THE RECORDS |
__________________________________________________
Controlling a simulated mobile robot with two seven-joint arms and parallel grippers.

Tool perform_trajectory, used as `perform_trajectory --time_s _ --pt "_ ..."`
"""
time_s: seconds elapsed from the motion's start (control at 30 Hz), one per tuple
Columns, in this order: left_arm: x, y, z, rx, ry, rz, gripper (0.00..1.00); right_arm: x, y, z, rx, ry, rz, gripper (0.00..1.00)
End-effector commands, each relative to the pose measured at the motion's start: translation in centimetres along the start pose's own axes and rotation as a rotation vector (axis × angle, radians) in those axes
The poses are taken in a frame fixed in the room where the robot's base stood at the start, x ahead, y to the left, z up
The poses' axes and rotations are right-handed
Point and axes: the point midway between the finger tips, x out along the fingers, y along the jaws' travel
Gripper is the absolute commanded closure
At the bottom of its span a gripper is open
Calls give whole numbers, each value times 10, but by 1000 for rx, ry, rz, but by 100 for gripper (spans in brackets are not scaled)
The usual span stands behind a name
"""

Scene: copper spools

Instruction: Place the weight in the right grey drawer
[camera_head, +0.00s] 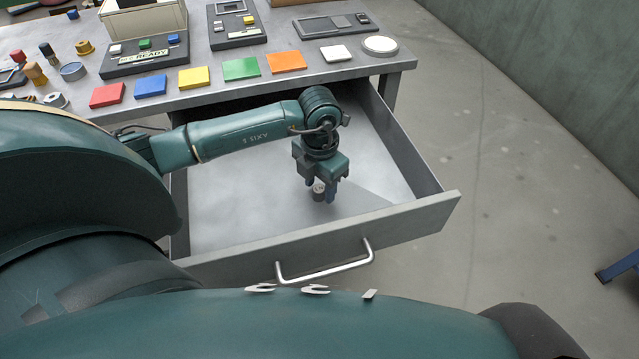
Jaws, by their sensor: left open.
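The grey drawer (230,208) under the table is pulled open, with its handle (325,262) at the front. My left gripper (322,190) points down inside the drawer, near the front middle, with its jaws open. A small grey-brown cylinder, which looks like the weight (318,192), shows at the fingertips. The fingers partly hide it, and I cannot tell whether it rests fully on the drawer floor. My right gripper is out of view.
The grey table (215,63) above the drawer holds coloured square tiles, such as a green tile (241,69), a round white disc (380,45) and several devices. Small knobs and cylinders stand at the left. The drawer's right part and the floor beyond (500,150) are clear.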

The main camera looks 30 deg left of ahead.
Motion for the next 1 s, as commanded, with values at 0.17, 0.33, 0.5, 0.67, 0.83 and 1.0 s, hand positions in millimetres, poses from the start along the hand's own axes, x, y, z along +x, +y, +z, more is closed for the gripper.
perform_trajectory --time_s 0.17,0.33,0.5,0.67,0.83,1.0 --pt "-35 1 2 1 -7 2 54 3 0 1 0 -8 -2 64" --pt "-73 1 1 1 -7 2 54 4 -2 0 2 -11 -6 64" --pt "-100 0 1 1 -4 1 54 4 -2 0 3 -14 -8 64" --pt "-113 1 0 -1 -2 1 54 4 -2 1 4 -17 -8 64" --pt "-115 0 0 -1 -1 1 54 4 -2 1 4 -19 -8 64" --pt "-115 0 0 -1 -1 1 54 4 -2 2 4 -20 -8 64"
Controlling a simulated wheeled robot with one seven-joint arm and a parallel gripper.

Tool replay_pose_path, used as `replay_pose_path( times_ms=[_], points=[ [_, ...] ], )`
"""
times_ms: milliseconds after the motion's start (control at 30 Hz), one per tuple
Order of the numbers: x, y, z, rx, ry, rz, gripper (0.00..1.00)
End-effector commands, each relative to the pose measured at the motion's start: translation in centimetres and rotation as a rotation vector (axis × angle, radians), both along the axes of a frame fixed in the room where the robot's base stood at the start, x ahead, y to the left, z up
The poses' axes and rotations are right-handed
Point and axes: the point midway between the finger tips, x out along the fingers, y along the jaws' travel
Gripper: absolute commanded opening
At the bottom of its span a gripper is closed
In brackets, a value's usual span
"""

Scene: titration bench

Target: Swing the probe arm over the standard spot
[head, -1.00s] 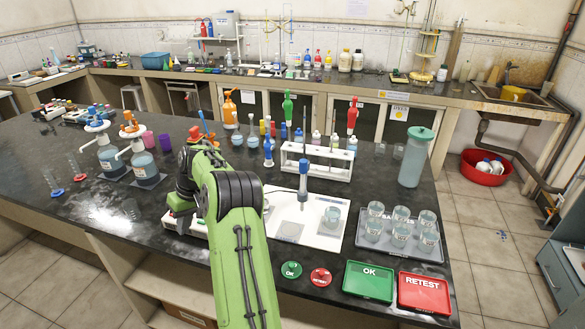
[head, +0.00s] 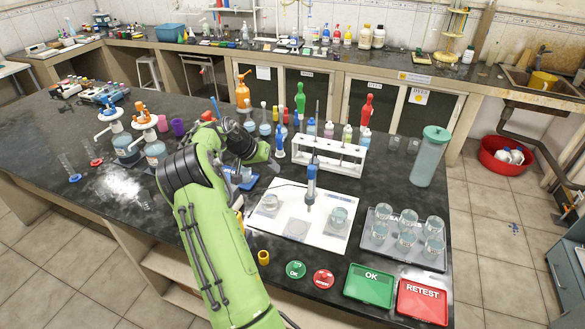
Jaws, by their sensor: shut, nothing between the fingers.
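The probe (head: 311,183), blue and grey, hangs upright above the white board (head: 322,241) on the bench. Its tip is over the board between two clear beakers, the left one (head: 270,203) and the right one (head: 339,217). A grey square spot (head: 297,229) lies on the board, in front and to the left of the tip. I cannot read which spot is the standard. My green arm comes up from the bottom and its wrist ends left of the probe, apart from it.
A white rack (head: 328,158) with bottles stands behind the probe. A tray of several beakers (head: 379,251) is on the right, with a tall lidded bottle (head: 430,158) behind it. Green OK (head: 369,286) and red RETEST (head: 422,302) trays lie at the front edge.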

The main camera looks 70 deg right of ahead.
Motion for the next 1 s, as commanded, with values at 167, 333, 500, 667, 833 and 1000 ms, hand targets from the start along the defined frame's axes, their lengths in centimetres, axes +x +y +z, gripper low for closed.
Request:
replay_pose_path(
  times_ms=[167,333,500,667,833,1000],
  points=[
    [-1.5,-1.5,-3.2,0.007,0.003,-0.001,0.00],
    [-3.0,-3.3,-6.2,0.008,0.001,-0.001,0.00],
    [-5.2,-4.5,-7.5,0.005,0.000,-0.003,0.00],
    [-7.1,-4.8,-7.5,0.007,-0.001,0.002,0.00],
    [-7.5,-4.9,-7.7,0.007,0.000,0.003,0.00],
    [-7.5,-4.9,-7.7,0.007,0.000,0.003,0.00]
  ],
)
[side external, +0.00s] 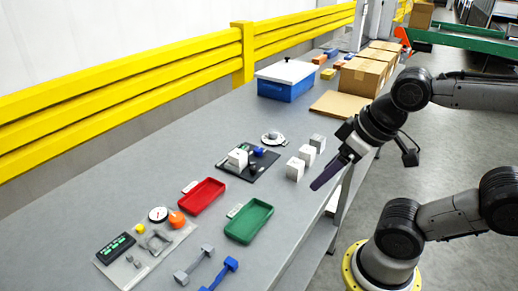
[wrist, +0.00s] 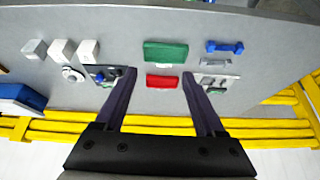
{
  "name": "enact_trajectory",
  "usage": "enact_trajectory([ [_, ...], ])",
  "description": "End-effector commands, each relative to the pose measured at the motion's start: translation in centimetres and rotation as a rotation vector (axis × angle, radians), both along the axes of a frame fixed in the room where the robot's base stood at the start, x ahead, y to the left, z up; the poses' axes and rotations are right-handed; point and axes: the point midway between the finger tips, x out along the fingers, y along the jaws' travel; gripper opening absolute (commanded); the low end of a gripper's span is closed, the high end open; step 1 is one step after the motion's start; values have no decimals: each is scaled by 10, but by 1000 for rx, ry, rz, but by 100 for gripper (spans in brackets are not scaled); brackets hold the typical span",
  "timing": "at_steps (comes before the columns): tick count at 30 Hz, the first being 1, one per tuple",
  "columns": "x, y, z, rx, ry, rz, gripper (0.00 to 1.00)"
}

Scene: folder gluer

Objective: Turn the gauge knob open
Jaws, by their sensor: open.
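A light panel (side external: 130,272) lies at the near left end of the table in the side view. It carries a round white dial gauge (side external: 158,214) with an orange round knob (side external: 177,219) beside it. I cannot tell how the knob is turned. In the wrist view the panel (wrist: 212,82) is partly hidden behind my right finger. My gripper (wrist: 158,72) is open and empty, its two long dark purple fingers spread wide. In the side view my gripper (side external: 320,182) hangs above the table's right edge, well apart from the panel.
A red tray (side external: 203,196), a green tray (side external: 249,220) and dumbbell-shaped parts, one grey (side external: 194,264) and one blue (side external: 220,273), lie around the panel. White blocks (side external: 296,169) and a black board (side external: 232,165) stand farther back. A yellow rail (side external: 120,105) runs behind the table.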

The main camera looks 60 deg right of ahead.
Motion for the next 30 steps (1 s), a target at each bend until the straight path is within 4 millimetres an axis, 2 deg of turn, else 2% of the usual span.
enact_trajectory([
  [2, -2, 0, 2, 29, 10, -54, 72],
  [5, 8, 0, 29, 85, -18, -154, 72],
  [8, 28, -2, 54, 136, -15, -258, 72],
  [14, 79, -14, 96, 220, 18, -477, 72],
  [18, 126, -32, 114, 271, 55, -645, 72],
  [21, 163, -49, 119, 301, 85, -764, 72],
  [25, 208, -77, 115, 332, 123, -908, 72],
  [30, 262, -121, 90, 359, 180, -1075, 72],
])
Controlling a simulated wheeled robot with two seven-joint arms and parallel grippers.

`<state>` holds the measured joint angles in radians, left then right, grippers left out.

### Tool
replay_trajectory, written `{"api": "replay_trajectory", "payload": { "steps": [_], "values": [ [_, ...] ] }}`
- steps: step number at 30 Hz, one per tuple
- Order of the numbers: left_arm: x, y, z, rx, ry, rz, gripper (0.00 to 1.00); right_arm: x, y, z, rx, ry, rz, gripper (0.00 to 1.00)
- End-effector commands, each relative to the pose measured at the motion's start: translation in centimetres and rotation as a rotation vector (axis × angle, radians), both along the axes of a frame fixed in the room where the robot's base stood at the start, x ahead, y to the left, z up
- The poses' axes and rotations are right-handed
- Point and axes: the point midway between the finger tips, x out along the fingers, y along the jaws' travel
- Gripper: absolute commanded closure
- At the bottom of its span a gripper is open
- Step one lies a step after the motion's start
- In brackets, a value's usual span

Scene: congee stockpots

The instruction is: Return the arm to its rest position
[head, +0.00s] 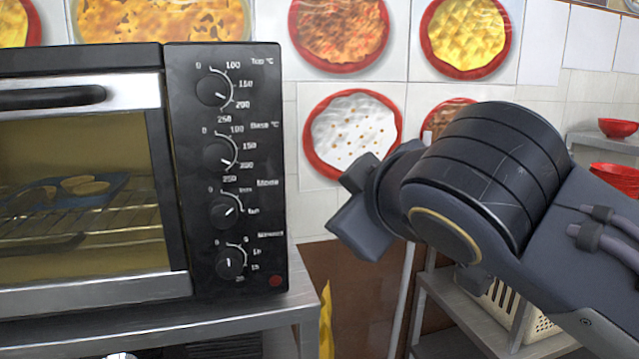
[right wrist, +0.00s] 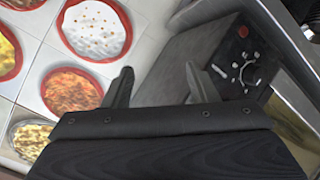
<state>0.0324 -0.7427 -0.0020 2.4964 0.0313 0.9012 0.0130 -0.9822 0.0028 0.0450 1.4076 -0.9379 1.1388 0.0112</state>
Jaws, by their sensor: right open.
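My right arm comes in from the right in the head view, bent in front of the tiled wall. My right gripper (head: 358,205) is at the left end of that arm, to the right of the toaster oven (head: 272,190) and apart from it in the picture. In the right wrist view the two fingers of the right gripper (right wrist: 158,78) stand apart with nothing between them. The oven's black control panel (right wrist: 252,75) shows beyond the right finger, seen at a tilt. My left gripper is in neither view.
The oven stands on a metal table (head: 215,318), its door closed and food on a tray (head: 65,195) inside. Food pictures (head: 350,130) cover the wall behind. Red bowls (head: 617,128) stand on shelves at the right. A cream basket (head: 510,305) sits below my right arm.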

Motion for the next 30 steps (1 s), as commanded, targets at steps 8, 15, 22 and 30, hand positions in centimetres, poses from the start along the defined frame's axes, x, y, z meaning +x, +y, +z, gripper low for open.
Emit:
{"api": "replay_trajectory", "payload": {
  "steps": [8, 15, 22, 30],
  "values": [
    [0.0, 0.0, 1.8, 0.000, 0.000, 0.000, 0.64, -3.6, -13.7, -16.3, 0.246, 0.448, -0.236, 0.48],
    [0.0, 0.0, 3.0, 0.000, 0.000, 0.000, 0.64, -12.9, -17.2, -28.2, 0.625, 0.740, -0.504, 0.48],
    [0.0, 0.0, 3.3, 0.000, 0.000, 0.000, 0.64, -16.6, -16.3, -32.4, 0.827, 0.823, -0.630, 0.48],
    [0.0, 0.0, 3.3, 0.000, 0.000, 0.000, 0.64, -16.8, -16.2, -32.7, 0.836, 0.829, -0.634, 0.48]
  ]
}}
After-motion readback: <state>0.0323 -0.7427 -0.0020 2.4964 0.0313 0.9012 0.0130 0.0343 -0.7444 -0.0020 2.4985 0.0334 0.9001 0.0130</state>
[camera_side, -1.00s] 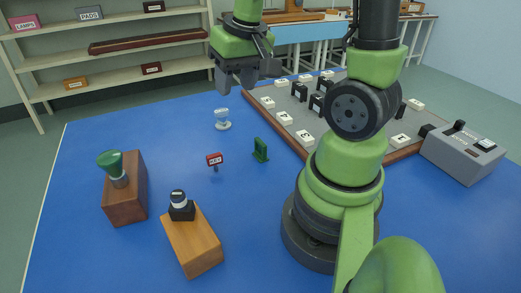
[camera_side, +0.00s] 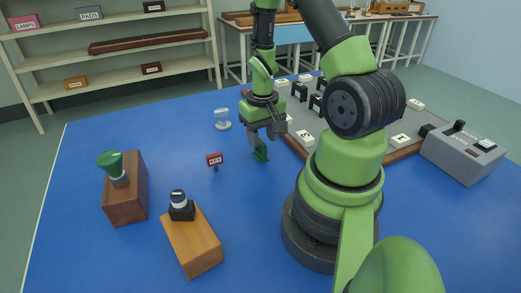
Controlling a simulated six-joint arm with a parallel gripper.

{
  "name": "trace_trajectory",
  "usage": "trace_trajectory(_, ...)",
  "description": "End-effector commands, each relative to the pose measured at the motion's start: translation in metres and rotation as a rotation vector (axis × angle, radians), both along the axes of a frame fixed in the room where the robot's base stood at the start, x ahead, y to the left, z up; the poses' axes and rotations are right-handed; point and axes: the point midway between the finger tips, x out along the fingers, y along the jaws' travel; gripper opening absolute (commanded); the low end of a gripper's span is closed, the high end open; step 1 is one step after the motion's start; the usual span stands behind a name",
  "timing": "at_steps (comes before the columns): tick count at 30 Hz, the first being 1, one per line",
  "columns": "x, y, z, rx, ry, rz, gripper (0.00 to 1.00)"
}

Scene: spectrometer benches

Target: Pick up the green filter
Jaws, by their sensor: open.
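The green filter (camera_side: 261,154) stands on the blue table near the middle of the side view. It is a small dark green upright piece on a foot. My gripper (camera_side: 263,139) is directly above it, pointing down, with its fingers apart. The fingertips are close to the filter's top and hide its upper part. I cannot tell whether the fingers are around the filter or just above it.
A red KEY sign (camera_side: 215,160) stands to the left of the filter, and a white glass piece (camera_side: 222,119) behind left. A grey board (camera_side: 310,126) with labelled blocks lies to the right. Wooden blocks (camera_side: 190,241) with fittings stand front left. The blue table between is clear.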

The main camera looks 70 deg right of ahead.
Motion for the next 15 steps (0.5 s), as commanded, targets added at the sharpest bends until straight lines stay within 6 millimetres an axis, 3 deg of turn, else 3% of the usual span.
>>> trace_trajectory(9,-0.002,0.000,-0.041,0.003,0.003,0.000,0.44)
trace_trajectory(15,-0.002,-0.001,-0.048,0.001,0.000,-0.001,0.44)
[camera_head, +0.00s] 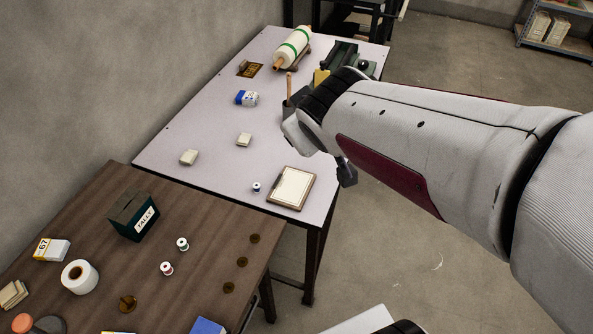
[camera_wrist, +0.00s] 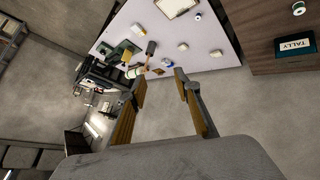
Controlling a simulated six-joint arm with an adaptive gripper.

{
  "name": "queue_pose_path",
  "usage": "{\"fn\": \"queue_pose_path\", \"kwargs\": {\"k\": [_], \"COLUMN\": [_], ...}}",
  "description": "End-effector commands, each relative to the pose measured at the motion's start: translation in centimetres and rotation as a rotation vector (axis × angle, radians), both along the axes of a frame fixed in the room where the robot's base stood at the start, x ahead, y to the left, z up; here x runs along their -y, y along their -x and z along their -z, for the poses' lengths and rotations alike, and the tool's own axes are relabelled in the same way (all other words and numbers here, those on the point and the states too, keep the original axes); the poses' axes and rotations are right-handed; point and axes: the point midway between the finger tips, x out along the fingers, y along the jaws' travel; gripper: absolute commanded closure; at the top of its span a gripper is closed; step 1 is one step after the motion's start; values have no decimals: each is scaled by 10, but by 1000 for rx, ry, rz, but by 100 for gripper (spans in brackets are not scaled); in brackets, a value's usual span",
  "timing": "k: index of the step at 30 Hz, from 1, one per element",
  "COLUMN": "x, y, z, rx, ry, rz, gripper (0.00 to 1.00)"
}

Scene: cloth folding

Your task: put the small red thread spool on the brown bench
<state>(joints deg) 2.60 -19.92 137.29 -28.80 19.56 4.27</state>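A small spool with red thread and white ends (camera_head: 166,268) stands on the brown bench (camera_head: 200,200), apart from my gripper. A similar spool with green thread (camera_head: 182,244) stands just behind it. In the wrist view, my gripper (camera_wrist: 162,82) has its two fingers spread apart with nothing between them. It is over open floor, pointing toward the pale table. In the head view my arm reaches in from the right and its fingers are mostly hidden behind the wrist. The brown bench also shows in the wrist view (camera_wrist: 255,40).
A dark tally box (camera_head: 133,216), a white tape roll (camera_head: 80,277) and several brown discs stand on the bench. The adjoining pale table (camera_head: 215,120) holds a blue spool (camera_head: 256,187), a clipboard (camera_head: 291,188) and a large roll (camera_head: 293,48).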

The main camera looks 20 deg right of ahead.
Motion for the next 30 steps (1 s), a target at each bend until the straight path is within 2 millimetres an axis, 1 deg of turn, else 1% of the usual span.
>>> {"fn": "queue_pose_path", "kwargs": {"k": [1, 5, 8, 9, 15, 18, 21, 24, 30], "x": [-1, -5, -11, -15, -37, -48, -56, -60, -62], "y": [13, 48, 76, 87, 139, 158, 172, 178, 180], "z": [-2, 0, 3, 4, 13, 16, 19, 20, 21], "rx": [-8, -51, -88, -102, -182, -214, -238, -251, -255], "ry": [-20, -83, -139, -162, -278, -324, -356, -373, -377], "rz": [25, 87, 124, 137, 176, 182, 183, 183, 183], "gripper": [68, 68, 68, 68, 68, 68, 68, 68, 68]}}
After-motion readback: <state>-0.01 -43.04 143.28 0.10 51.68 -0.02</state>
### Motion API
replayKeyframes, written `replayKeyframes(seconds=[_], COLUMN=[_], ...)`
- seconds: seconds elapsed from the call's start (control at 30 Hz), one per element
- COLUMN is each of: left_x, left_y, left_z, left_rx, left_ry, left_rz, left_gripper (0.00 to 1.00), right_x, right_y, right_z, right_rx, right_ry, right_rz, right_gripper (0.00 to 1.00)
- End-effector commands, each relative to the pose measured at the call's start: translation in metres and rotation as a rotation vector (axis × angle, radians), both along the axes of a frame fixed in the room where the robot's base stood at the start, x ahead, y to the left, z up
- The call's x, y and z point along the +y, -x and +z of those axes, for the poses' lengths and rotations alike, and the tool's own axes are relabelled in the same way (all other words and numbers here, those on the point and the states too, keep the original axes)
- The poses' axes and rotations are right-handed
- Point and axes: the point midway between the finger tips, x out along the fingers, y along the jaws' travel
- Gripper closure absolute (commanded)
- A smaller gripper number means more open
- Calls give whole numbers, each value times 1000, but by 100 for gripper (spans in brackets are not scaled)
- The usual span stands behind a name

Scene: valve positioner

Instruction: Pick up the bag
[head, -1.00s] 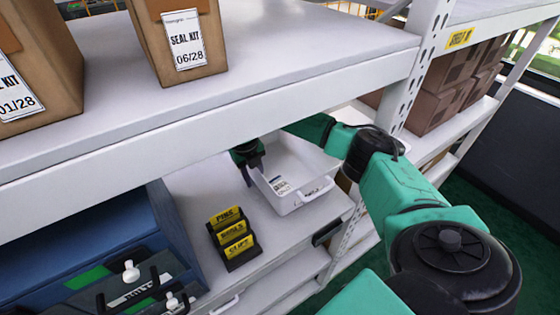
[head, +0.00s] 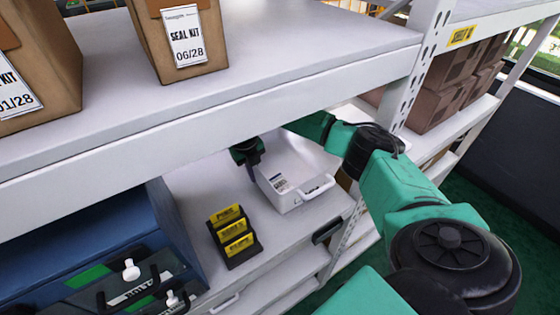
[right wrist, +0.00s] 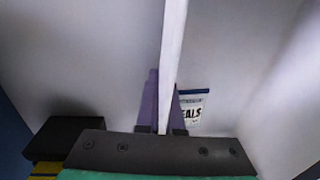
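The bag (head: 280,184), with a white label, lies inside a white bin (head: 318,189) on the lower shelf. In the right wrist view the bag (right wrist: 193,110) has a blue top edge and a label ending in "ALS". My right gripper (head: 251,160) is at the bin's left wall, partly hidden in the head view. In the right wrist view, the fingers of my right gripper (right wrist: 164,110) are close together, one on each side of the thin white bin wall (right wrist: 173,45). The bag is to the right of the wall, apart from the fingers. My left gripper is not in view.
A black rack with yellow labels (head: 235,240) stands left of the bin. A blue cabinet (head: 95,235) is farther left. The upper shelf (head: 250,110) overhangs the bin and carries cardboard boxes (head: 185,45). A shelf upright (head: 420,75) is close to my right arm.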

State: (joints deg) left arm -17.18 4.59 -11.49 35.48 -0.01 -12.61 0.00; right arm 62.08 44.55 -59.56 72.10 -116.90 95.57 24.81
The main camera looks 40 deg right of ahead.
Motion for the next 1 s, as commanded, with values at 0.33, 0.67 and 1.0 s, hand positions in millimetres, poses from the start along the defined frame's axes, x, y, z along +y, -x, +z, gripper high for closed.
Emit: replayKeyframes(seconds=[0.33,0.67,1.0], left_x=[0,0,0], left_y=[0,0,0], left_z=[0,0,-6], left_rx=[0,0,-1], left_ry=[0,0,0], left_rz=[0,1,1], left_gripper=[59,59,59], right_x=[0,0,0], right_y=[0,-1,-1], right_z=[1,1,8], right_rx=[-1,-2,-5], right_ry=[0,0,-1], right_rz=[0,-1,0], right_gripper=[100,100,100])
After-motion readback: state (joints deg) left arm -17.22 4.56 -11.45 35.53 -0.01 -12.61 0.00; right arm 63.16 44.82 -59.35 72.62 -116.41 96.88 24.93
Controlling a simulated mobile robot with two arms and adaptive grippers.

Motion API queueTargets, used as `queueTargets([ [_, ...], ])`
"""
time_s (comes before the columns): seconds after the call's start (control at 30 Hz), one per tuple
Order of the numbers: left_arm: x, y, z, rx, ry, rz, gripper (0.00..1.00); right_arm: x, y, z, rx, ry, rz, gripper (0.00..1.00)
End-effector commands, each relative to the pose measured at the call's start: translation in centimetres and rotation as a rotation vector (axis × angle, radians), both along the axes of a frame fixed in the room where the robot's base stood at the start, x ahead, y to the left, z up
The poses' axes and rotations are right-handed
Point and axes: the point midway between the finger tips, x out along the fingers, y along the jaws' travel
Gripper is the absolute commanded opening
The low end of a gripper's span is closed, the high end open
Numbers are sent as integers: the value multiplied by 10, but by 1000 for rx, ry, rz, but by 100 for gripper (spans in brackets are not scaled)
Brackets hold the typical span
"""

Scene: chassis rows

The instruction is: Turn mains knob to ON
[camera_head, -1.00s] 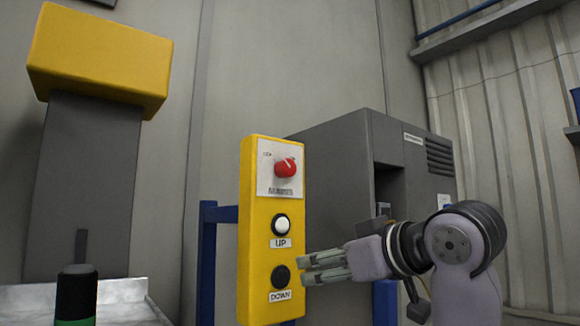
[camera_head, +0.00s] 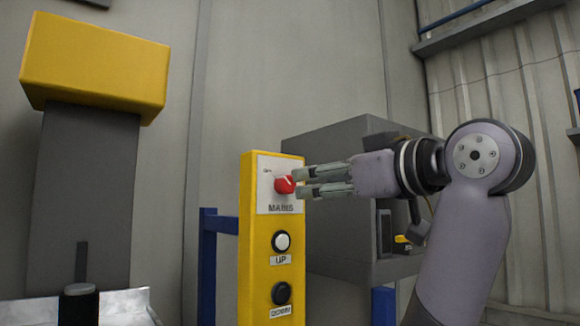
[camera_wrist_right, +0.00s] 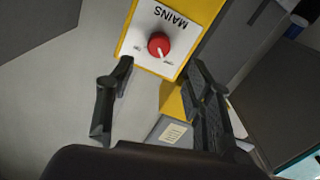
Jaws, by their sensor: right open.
__________________________________________________
WORK TO DO | Copy every line of the records above that holds the word "element".

SOLVED PROBLEM |
  "timing": "k: index of the step at 30 Hz, from 1, one per element",
- seconds: seconds elapsed from the call's start (control at 30 Hz), one per element

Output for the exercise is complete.